The reduction in the period of leave granted to Group 2 refugees and people with humanitarian protection, both of whom are likely to have a long-term future in the UK, will present integration challenges. There is also the possibility that the number of people with no recourse to public funds conditions in our communities will increase, if these are to be applied at a future date. As we said in our response to consultation on the New Plan for Immigration, the introduction of a new category of leave that is subject to the NRPF condition, on an immigration route that requires more frequent renewal applications, is highly likely to give rise to more people being in need of local authority intervention to alleviate destitution. We are also concerned by the possibility of more people whose claim has been declared inadmissible falling into destitution while transferring between Section 95 and Section 4(2) support.
To date, local authorities have not had to provide ‘safety-net’ support under Section 17 of the Children Act 1989 or the Care Act 2014 to people exiting the asylum system with refugee leave or humanitarian protection. Without clear guidance from the Home Office about when the NRPF condition will be imposed on people granted temporary refugee permission it is currently unclear to what extent the Nationality and Borders Act will lead to increased pressures on local authorities.
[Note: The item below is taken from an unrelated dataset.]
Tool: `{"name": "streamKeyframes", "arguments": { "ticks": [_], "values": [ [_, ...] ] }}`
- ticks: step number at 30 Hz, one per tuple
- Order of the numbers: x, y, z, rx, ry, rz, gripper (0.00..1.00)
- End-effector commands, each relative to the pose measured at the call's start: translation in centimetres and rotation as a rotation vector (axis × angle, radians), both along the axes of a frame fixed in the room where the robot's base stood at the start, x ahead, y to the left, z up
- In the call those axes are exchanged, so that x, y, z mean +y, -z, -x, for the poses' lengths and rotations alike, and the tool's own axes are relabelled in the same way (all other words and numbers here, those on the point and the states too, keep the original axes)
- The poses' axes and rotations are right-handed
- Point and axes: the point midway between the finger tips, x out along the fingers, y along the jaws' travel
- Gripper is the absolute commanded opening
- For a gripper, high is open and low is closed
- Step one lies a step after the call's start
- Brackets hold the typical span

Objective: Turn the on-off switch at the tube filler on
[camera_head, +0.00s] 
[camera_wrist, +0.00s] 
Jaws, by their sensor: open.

The new system could significantly increase the workload of already stretched Home Office caseworkers whilst not offering clear solution to the increasing number of people waiting for a decision on their asylum claims. With people with no recourse to public funds receiving local authority ‘safety-net’ support for an average time of 1.5 years (families) or 2.5 years (adults with care needs), it is deeply concerning that the administrative burden on the Home Office to make immigration decisions is being increased rather than reduced.
We will continue to work with government to highlight these issues and will provide a further update as soon as more guidance is produced.